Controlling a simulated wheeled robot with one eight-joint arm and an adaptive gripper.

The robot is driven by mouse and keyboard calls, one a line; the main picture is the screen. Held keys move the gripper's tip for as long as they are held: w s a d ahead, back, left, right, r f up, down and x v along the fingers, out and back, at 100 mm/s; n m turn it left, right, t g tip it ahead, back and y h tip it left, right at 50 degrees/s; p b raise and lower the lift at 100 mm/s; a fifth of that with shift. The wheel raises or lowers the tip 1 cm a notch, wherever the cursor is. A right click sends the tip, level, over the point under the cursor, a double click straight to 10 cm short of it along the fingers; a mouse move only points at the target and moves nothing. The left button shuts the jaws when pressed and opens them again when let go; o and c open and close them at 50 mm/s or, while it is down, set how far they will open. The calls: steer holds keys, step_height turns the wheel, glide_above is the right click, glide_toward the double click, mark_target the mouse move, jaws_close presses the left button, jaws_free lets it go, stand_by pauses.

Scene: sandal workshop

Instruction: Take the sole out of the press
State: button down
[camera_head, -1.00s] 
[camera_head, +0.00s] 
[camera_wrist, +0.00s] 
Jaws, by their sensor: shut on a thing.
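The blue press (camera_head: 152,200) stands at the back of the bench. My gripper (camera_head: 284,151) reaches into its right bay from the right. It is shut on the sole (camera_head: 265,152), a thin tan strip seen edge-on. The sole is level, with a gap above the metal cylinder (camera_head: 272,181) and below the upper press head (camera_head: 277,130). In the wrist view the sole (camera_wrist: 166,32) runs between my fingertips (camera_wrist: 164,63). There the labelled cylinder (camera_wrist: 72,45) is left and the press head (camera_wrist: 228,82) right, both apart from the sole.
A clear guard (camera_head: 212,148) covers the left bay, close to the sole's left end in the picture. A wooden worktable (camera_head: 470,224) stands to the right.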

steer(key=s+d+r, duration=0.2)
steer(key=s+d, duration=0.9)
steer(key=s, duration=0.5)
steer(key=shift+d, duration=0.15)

════════════════════

Work to be completed: Output the line that contains "[camera_wrist, +0.00s]", followed by every later line in the listing, with no line omitted and none added.

Written answer:
[camera_wrist, +0.00s] 
Jaws, by their sensor: shut on a thing.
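The blue press (camera_head: 152,200) stands at the back of the bench. My gripper (camera_head: 284,151) reaches into its right bay from the right. It is shut on the sole (camera_head: 265,152), a thin tan strip seen edge-on. The sole is level, with a gap above the metal cylinder (camera_head: 272,181) and below the upper press head (camera_head: 277,130). In the wrist view the sole (camera_wrist: 166,32) runs between my fingertips (camera_wrist: 164,63). There the labelled cylinder (camera_wrist: 72,45) is left and the press head (camera_wrist: 228,82) right, both apart from the sole.
A clear guard (camera_head: 212,148) covers the left bay, close to the sole's left end in the picture. A wooden worktable (camera_head: 470,224) stands to the right.

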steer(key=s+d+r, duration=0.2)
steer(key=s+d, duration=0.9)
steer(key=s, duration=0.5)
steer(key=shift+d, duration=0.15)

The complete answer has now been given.